Exercise brief ->
Quote exactly, and only, the lines of the material below from the line with "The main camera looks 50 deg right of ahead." through the line with "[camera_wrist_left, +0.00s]".

━━━

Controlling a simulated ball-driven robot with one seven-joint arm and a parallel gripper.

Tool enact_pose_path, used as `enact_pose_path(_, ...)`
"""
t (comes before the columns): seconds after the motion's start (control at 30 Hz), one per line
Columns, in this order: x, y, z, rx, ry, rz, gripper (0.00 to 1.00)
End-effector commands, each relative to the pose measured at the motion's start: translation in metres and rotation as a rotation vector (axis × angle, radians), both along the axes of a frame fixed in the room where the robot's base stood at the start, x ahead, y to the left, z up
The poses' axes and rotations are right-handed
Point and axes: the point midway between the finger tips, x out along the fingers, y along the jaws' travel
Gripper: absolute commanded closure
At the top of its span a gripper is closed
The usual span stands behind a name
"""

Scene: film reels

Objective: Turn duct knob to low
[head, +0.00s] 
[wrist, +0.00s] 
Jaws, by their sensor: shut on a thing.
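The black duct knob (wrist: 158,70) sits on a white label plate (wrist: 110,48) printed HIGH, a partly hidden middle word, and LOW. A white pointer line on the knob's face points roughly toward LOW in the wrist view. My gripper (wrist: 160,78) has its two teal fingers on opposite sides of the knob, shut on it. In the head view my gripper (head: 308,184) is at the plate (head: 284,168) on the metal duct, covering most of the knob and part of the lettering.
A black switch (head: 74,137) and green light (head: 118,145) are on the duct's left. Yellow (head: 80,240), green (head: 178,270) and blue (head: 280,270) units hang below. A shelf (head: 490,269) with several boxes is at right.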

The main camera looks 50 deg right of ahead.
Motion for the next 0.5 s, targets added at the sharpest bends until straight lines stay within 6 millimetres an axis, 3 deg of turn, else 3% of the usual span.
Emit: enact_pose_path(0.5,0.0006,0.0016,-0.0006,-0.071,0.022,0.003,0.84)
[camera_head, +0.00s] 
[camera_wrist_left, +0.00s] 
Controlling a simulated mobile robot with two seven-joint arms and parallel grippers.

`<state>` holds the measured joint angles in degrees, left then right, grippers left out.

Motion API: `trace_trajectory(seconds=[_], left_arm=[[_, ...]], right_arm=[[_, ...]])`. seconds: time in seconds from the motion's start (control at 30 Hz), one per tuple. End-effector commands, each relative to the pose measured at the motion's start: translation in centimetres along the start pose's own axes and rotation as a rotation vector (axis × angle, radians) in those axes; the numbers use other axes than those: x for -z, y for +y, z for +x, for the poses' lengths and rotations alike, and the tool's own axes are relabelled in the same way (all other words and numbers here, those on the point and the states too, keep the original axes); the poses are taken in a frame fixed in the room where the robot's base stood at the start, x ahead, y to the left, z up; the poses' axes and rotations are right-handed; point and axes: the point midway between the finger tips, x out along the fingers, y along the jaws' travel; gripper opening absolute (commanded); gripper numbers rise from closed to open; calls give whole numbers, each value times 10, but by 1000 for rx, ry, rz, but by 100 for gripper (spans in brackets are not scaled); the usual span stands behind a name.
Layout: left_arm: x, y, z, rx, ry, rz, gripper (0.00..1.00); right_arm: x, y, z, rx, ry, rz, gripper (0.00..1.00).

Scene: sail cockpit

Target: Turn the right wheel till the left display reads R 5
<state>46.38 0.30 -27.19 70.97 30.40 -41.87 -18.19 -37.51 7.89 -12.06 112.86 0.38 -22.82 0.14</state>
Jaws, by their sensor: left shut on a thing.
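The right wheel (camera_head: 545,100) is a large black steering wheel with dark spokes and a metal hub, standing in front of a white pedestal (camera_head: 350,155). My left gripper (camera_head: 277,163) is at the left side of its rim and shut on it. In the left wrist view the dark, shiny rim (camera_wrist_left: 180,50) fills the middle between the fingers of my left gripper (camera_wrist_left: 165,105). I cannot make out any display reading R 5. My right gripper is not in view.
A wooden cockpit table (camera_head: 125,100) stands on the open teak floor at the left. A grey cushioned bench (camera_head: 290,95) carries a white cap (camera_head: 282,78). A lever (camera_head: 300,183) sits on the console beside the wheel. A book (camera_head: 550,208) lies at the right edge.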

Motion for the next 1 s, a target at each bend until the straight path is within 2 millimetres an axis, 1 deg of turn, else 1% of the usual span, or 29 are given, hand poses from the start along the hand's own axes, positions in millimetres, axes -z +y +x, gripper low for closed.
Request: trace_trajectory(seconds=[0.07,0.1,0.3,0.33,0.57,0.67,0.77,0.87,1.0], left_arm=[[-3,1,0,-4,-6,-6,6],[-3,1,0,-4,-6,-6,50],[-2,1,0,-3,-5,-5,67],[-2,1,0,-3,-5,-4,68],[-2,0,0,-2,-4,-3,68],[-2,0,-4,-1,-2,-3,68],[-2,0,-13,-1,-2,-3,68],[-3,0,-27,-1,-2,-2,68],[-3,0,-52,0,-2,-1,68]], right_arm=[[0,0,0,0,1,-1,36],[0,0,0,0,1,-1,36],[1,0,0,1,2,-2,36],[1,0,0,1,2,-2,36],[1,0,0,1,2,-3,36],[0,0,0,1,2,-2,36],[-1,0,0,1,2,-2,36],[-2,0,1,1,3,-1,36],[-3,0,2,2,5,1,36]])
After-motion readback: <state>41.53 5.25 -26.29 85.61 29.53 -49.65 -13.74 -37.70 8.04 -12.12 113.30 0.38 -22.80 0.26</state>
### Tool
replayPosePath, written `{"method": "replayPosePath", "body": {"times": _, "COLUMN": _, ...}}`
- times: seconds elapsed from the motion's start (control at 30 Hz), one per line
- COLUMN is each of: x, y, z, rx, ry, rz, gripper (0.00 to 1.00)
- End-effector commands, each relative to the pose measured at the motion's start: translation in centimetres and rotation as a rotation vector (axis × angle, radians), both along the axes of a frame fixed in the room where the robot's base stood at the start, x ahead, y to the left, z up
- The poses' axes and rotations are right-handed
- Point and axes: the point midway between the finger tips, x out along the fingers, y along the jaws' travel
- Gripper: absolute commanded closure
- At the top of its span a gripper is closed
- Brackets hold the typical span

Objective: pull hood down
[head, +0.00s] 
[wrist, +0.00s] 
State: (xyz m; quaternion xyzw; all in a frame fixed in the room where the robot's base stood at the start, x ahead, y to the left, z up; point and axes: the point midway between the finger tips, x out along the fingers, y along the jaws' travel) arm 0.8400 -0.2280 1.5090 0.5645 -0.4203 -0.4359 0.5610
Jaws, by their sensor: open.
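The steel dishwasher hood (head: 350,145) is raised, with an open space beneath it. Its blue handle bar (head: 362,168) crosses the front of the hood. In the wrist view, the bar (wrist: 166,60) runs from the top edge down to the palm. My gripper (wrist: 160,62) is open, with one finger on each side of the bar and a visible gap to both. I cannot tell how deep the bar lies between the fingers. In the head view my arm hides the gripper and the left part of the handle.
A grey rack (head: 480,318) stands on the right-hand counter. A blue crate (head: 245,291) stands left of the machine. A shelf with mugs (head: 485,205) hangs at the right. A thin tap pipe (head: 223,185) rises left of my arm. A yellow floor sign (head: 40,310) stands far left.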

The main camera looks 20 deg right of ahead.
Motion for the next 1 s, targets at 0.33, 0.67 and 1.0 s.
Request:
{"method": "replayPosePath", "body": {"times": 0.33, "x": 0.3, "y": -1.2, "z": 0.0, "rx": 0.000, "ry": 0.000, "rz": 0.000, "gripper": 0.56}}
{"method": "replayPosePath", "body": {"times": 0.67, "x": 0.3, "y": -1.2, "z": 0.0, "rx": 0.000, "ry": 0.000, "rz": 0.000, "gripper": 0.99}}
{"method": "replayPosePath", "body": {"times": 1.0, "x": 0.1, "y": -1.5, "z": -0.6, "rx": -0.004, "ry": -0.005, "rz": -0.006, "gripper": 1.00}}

━━━

Answer in full ->
The main camera looks 50 deg right of ahead.
Motion for the next 0.5 s, targets added at the sharpest bends until straight lines stay within 6 millimetres an axis, 3 deg of turn, else 3% of the usual span.
Emit: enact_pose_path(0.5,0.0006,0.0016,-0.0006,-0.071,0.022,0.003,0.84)
[camera_head, +0.00s] 
[camera_wrist_left, +0.00s] 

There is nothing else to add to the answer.